First off, I don't live in Hollywood - which, if anything, is even more crime-stricken and filthy than my valley area of North Hollywood. My street is fairly normal mid-American where I am, with trees and a mix of houses and apartment buildings and the new utterly horrific 4-story condos that were recently built right across the street from me and will surely fall over in the first 5.5 quake.

But the fun starts two blocks away, where the liquor store sits on one corner and the run-down hotel crouches on the other. Because of the pay phone in the liquor store lot, this used to be the favored corner for junkies to connect; one friend of mine still calls the intersection "Shooters' Row". Well, the cops sort of cleaned out most of the junkies (who I suspect really just moved on with the advent of cell phones), and left the digs to the hookers, who periodically appear like grazing herds, until the cops bust a bunch of them again. Three nights ago, I saw one step out of a car at the intersection, exchange money with the guy behind the wheel, and promptly head for the liquor store. Who needs television with all this going on?

We're also the territory of one of the most vicious gangs in California, the Vineland Boys. You may have read about a house that was shot up in a gang rumble recently, with a bunch of people killed as a result. Yep, that shoot-out took place about four blocks from me.
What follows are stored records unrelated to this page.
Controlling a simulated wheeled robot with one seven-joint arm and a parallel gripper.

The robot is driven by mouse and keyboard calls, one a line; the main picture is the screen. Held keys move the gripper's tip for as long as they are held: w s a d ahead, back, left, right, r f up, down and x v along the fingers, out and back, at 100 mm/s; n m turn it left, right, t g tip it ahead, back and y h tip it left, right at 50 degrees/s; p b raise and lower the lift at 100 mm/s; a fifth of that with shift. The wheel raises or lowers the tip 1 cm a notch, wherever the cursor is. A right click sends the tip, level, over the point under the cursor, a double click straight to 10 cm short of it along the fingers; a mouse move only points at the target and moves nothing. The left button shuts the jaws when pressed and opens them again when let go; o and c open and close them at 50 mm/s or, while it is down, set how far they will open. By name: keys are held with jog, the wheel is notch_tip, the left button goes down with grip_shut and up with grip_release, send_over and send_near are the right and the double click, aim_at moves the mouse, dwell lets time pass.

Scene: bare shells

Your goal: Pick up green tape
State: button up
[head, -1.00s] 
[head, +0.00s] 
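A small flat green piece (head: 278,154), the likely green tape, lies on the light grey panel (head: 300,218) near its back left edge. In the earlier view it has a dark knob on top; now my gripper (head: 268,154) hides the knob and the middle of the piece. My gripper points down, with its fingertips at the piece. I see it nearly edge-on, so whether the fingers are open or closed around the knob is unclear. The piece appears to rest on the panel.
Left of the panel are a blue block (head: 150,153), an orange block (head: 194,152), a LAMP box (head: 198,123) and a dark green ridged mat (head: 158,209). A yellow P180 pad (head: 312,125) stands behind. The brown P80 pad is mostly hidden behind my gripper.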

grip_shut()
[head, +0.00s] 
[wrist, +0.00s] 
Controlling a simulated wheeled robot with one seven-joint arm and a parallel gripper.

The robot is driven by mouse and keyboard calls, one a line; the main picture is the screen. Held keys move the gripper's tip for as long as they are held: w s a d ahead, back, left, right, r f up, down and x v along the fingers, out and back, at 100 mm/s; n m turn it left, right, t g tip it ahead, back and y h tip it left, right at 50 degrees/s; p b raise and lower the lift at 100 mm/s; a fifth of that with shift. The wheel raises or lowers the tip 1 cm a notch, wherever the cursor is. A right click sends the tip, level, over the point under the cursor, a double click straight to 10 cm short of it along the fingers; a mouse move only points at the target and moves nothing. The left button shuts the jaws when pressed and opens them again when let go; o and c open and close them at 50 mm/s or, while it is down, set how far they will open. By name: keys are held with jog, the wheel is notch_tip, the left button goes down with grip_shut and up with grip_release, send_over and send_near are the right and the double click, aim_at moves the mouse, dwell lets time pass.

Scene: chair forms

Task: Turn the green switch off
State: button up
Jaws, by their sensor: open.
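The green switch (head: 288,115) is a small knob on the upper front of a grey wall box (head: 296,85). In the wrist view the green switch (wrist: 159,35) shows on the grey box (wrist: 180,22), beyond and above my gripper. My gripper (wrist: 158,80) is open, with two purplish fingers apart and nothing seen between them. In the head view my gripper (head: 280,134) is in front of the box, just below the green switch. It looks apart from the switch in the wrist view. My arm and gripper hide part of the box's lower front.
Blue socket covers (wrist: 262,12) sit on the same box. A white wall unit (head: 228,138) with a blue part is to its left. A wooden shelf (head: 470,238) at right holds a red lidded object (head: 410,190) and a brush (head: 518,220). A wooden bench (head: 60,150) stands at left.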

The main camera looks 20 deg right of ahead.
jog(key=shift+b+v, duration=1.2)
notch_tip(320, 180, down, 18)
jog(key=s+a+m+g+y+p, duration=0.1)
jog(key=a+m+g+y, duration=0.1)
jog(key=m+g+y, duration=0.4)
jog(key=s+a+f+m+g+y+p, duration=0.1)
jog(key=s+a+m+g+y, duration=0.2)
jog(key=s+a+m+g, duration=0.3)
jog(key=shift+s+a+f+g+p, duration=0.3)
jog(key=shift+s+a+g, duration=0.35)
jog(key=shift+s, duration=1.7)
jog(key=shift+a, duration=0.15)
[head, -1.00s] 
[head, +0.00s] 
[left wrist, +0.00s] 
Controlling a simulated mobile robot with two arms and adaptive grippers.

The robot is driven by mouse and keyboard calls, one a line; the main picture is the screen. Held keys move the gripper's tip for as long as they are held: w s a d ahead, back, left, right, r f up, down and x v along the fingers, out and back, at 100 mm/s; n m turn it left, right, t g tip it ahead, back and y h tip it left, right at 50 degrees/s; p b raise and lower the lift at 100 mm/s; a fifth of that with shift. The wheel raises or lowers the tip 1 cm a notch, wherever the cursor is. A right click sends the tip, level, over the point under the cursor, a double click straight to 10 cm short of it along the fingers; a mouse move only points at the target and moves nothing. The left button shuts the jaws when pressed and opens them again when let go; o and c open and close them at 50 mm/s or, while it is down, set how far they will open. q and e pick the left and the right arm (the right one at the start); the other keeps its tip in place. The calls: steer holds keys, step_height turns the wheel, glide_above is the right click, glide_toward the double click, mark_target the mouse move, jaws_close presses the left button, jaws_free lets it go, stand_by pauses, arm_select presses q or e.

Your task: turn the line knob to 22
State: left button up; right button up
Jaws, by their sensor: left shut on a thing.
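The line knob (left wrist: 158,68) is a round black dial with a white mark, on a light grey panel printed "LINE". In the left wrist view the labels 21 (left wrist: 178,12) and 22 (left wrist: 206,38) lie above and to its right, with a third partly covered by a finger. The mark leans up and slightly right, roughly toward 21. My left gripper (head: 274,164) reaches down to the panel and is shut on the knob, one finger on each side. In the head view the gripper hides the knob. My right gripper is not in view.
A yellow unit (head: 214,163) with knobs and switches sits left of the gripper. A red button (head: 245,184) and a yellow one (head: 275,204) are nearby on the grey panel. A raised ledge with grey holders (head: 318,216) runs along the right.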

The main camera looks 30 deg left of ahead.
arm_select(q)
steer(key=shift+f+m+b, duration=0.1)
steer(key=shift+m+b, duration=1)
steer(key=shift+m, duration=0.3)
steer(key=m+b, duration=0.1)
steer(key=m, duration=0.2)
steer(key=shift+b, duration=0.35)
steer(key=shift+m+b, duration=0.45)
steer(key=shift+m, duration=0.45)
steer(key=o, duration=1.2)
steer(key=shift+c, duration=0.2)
This morning, coming into work, I waited at the notorious intersection while an obvious gangsta walked his pit bull. This guy was classic - must have weighed 250, permanent glare, shaved head, nasty dog on a chain - except that, on top of that shaved head, were three little curls, like this:

His body looked like Bluto, but the top of his head was total Betty Boop. I can only assume he had to adopt that hairstyle because his parents hadn't named him Sue.

Welcome to my world.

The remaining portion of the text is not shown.